● REQUEST:
Skip all pictures, then copy the lines from the start of the data through the line with "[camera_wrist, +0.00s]", keeping both ends.

● RECORDED DATA:
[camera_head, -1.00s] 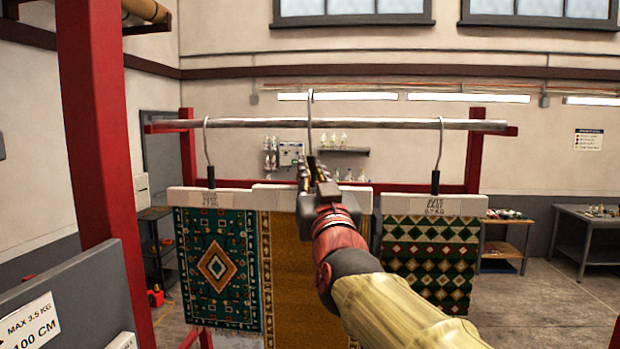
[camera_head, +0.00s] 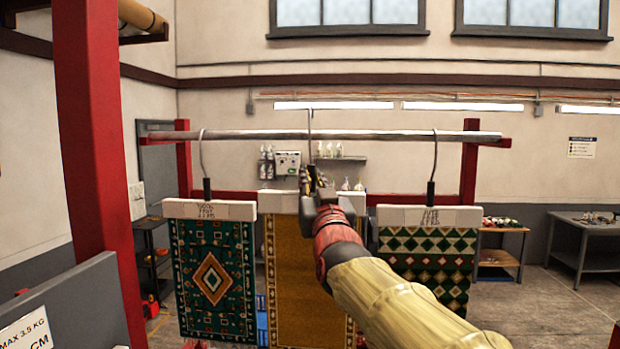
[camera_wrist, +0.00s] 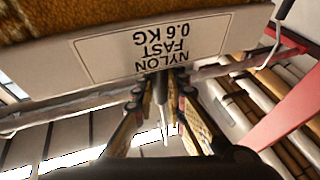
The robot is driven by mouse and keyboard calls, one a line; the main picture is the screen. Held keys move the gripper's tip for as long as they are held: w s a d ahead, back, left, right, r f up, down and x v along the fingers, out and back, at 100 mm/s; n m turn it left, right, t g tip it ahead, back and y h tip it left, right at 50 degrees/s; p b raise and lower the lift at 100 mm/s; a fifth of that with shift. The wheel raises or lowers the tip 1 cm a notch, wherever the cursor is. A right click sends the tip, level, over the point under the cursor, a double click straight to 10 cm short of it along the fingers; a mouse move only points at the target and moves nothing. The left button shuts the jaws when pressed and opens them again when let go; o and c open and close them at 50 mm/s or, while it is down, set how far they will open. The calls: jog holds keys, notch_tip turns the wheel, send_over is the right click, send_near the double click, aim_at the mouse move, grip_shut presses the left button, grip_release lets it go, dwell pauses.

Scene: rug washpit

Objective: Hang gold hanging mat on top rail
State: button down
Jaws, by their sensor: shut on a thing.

● SOLVED EXERCISE:
[camera_head, -1.00s] 
[camera_head, +0.00s] 
[camera_wrist, +0.00s] 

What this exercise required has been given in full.